What is expected: Begin with the line that contains "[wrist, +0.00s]" and transcribe each line after it, up to and including the last line of the listing below.

Dataset excerpt:
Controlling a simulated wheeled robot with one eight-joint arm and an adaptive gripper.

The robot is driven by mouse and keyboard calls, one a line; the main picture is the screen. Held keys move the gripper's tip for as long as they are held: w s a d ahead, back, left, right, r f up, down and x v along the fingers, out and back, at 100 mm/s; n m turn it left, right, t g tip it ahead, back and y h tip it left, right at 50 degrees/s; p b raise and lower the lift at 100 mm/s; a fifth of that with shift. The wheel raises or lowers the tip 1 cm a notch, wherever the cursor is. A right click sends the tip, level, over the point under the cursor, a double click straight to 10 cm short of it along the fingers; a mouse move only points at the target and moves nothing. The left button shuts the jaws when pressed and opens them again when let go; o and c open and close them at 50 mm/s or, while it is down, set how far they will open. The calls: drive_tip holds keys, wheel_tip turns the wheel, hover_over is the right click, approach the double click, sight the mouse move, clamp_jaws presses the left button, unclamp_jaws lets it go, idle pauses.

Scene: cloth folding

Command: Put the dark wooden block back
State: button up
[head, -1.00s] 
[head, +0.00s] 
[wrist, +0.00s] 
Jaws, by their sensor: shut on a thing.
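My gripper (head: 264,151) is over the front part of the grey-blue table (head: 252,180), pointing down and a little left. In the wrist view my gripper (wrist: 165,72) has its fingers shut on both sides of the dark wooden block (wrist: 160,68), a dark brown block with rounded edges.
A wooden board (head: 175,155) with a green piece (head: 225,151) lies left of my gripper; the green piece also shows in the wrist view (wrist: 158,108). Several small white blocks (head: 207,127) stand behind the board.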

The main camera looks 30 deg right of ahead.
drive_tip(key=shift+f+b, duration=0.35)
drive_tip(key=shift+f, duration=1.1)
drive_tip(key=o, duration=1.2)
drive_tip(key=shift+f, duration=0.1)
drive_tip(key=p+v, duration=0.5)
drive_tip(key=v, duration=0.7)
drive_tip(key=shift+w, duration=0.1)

Complete response:
[wrist, +0.00s] 
Jaws, by their sensor: shut on a thing.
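My gripper (head: 264,151) is over the front part of the grey-blue table (head: 252,180), pointing down and a little left. In the wrist view my gripper (wrist: 165,72) has its fingers shut on both sides of the dark wooden block (wrist: 160,68), a dark brown block with rounded edges.
A wooden board (head: 175,155) with a green piece (head: 225,151) lies left of my gripper; the green piece also shows in the wrist view (wrist: 158,108). Several small white blocks (head: 207,127) stand behind the board.

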The main camera looks 30 deg right of ahead.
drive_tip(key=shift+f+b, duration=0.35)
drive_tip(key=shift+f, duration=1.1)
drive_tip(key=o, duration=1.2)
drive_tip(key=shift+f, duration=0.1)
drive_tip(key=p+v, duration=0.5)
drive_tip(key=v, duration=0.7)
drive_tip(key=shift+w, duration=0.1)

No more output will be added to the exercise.